Firman Allah Swt,
قُلْ اِنَّ صَلَاتِيْ وَنُسُكِيْ
وَمَحْيَايَ وَمَمَاتِيْ لِلّٰهِ رَبِّ الْعٰلَمِيْنَۙ لَا شَرِيْكَ لَهٗ
ۚوَبِذٰلِكَ اُمِرْتُ وَاَنَا۠ اَوَّلُ الْمُسْلِمِيْنَ
162. Katakanlah (Muhammad), “Sesungguhnya salatku,
ibadahku, hidupku dan matiku hanyalah untuk Allah, Tuhan seluruh alam,
163.
tidak ada sekutu bagi-Nya; dan demikianlah yang diperintahkan kepadaku
dan aku adalah orang yang pertama-tama berserah diri (muslim).”
(QS. Al-An'am [6] ayat 162-163).
فَصَلِّ لِرَبِّكَ وَانْحَرْۗ
Maka laksanakanlah salat karena
Tuhanmu, dan berkurbanlah (sebagai ibadah dan mendekatkan diri kepada Allah).
(QS. Al-Kautsar [108] ayat 2).
Keterangan :
Bab ini berisi ancaman bagi orang yang
melakukan salah satu perbuatan syirik besar, yaitu menyembelih bukan karena
Allah.
Firman Allah, "Katakanlah,
"Sesungguhnya shalatku, penyembelihanku, hidupku, dan matiku hanya untuk
Allah, Rabb semesta alam."
(قُلْ) : Katakan, wahai
Muhammad.
(وَنُسُكِيْ) : Sembelihanku. Ada yang
mengatakan, ibadahku yang mencakup sembelihanku.

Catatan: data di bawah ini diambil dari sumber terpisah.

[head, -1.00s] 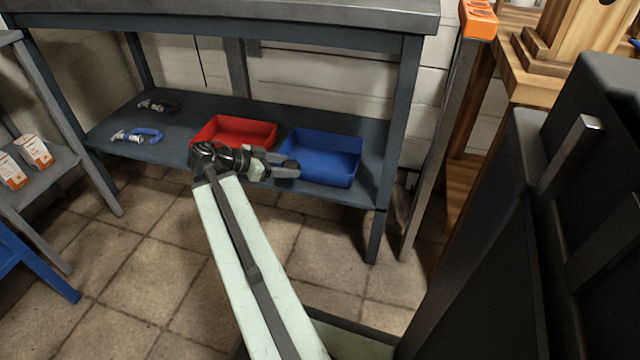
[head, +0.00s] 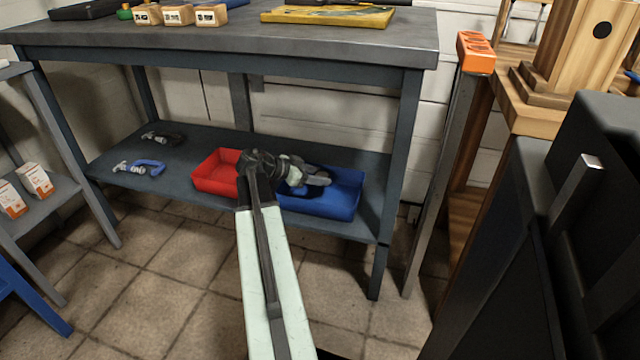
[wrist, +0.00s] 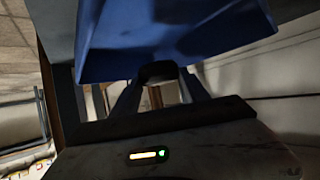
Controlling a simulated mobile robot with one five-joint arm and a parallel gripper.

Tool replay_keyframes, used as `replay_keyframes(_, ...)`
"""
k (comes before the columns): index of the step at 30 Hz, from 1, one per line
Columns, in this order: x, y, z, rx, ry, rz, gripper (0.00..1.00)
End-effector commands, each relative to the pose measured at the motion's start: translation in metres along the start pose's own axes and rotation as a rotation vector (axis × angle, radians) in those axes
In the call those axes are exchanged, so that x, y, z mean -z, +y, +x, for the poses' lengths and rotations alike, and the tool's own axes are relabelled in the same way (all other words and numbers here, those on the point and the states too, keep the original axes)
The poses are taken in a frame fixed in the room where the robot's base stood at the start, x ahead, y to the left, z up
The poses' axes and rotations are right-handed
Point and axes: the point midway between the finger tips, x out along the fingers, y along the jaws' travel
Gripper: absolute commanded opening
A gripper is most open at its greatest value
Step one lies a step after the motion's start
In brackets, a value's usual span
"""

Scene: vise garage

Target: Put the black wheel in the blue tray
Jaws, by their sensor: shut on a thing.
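The blue tray (head: 340,205) sits on the lower shelf of the workbench, right of a red tray. My gripper (head: 318,179) is over the blue tray in the head view, and its arm hides the tray's left part. In the wrist view my gripper (wrist: 160,88) is shut on a small dark rounded thing, the black wheel (wrist: 158,71). The blue tray (wrist: 165,38) fills the top of that view, just beyond the wheel. I cannot tell whether wheel and tray touch. The wheel is hard to make out in the head view.
The red tray (head: 213,176) stands just left of the blue one, partly behind my arm. A blue clamp (head: 140,167) and a dark clamp (head: 162,138) lie at the shelf's left. The bench top (head: 220,38) hangs above, and a bench leg (head: 395,170) stands right.

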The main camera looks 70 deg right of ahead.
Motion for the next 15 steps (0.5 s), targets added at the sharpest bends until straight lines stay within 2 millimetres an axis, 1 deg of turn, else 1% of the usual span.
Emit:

(وَمَحْيَايَ وَمَمَاتِيْ ۙ) :
Segala amalan ketika hidup semuanya dipersembahkan kepada Allah. Demikian juga
matiku, kupersembahkan hanya kepada Allah. Dengan demikian, sembelihan tidak
boleh dipalingkan kepada selain Allah.
Barangsiapa menyembelih untuk jin,
patung atau kuburan, maka hukumnya sama dengan jika ia mengerjakan shalat dan
beribadah kepada selain Allah. Shalat dan menyembelih termasuk ibadah. Allah
menggandengkan penyebutannya dalam ayat.
(وَبِذٰلِكَ اُمِرْتُ) :
Demikianlah yang diperintahkan Allah.
Firman Allah,
فَصَلِّ لِرَبِّكَ وَانْحَرْۗ
"Maka dirikanlah shalat untuk Rabbmu,
dan sembelihlah kurban (untuk-Nya)." (QS. Al-Kautsar ayat 2).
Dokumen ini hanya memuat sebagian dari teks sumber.